#### EXERCISE INSTRUCTIONS:
Take the data below and copy exactly the lines starting at the one with "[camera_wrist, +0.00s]" and finishing at the one with "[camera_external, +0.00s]", both included.

****************************************

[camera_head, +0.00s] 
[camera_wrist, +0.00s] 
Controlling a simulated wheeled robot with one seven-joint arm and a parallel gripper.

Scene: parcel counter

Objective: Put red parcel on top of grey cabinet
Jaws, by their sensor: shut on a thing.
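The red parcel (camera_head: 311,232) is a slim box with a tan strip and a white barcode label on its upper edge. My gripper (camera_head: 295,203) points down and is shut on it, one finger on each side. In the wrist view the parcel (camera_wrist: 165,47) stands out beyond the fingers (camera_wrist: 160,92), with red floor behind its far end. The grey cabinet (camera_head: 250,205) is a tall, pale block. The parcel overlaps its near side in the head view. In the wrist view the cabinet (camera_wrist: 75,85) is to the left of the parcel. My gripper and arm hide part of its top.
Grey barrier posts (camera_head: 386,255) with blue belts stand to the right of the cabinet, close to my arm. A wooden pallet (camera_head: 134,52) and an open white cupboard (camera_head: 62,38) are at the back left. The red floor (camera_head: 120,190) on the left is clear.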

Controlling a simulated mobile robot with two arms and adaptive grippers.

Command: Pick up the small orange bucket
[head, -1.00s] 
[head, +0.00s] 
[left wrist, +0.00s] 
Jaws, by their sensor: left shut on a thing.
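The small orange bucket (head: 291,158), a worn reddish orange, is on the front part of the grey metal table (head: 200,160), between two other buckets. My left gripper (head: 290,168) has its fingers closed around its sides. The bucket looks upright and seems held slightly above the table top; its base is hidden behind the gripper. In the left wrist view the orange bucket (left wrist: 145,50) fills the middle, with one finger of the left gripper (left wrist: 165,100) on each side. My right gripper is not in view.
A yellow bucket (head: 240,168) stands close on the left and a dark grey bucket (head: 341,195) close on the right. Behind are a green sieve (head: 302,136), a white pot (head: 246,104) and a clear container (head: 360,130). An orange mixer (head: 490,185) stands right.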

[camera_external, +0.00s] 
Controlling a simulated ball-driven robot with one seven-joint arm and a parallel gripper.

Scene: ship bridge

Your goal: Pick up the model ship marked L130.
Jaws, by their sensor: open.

****************************************

#### OUTPUT BELOW:
[camera_wrist, +0.00s] 
Controlling a simulated wheeled robot with one seven-joint arm and a parallel gripper.

Scene: parcel counter

Objective: Put red parcel on top of grey cabinet
Jaws, by their sensor: shut on a thing.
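The red parcel (camera_head: 311,232) is a slim box with a tan strip and a white barcode label on its upper edge. My gripper (camera_head: 295,203) points down and is shut on it, one finger on each side. In the wrist view the parcel (camera_wrist: 165,47) stands out beyond the fingers (camera_wrist: 160,92), with red floor behind its far end. The grey cabinet (camera_head: 250,205) is a tall, pale block. The parcel overlaps its near side in the head view. In the wrist view the cabinet (camera_wrist: 75,85) is to the left of the parcel. My gripper and arm hide part of its top.
Grey barrier posts (camera_head: 386,255) with blue belts stand to the right of the cabinet, close to my arm. A wooden pallet (camera_head: 134,52) and an open white cupboard (camera_head: 62,38) are at the back left. The red floor (camera_head: 120,190) on the left is clear.

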Controlling a simulated mobile robot with two arms and adaptive grippers.

Command: Pick up the small orange bucket
[head, -1.00s] 
[head, +0.00s] 
[left wrist, +0.00s] 
Jaws, by their sensor: left shut on a thing.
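The small orange bucket (head: 291,158), a worn reddish orange, is on the front part of the grey metal table (head: 200,160), between two other buckets. My left gripper (head: 290,168) has its fingers closed around its sides. The bucket looks upright and seems held slightly above the table top; its base is hidden behind the gripper. In the left wrist view the orange bucket (left wrist: 145,50) fills the middle, with one finger of the left gripper (left wrist: 165,100) on each side. My right gripper is not in view.
A yellow bucket (head: 240,168) stands close on the left and a dark grey bucket (head: 341,195) close on the right. Behind are a green sieve (head: 302,136), a white pot (head: 246,104) and a clear container (head: 360,130). An orange mixer (head: 490,185) stands right.

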[camera_external, +0.00s] 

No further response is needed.